Development of BioSNICAR has continued in the form of BioSNICAR_GO (https://github.com/jmcook1186/BioSNICAR_GO_PY). BioSNICAR_GO includes options to run in Mie scattering or Geometric Optics modes, allowing better modellng of dry or wet snow or ice. There are also significant updates to the bio-optical model and empirical pigment absorption coefficients for glacier algae in that repository. Running BioSNICAR_GO in Mie mode is equivalent to running the original BiOSNICAR model provided here. Since I have been refining, debugging and extending BioSNICAR under the BioSNICAR_GO framework, I strongly suggest using that model in preference to the original code provided here.

The essential scripts are all written for Matlab. This includes the driver software, the radiative transfer code, which are all that are needed to run model experiments using our existing impurity lookup library. However, if new impurities are to be created additional scripts are used. A few of these are currently coded in Python, but will be translated for Matlab. All the necessary data files and scripts are included in this repository. Basic usage guidelines are provided below, but for detailed instructions we direct the user to the instruction manual available in the repo.

The software versions used to write the codes were Matlab R2016b and Python 3.4 using the Anaconda 3.4.3 distribution (Windows 64bit).

We welcome collaborations and contributions from other developers. We highlight the incorporation of grain shape effects and translation of BioSNICAR into Python as particularly useful development goals.

Please direct queries to Joseph Cook (University of Sheffield) at the following email address: [email protected]

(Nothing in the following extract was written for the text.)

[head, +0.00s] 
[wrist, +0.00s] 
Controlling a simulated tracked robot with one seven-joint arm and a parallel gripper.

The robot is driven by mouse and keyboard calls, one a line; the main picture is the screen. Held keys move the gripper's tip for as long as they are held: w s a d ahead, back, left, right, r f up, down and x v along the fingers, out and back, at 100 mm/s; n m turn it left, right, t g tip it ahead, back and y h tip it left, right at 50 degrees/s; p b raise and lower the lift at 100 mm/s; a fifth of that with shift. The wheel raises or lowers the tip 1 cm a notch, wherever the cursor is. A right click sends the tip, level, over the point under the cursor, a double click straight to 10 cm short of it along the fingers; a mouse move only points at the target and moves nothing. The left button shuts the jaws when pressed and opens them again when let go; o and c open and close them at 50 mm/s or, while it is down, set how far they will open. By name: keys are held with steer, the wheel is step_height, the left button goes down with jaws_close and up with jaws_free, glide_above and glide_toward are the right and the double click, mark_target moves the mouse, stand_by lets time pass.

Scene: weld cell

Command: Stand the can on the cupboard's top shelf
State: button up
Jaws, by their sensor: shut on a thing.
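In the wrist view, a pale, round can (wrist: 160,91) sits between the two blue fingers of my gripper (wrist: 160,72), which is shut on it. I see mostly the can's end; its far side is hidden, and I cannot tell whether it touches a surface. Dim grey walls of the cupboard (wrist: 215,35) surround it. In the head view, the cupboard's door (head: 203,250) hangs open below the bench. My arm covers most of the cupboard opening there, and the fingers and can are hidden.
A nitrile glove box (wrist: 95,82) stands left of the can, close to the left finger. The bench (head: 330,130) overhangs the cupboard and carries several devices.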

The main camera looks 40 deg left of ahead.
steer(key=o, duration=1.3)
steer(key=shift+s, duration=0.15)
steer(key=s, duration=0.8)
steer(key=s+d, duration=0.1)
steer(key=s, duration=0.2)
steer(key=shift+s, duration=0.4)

To run this model, open 'BioSNICAR_driver_MASTER.m'. This is the driver software where the model parameters are defined and formatted so that they can be read by the radiative transfer code (snicar_8d.m). When the driver is run, the user-defined input values are sent to the radiative transfer model. The spectral albedo is plotted in a new window and a numeric value for the broadband albedo is printed in the command window.

By default, the incoming solar irradiance is for a mid-latitude site with a 60 degree zenith angle. The snow grain size in each vertical layer is defined in an array in line 84. The impurity concentrations in each layer are defined in lines 112 - 125. The model is run simply by pressing F5 or clicking the green 'run' arrow in the toolbar.

This software is in active development. We provide free and open access to this software on the understanding that the authors assume no responsibility for downstream usage and, while we welcome collaboration, we are not obliged to provide training or support for users. We hope that this code and data will be useful and encourage collaboration, but we provide it without warranty or guarantee, nor the implied warranty of merchantability or fitness for any particular purpose.